GIVEN INFORMATION
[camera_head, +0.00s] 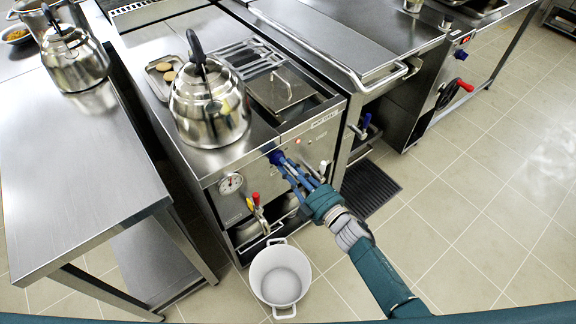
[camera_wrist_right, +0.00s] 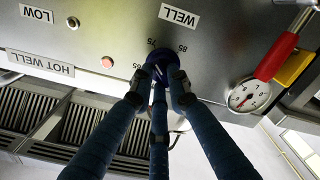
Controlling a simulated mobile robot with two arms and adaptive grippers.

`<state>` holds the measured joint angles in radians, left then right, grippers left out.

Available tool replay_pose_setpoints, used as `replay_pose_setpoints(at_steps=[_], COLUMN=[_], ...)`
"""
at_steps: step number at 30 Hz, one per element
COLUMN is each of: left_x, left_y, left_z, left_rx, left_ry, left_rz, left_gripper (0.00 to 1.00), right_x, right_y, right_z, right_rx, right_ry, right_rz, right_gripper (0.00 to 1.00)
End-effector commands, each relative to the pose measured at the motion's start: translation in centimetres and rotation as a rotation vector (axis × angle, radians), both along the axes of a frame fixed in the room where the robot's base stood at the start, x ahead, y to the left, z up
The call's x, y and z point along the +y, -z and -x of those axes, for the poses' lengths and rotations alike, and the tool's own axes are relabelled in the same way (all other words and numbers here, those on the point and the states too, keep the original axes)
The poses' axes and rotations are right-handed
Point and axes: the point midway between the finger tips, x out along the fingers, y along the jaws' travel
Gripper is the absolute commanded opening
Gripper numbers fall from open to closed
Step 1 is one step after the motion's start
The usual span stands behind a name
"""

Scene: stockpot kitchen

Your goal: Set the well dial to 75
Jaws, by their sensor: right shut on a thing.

EXERCISE INSTRUCTIONS
Tell how many lines of the material above hold "start", answering with a bare number.

WRITTEN ANSWER
2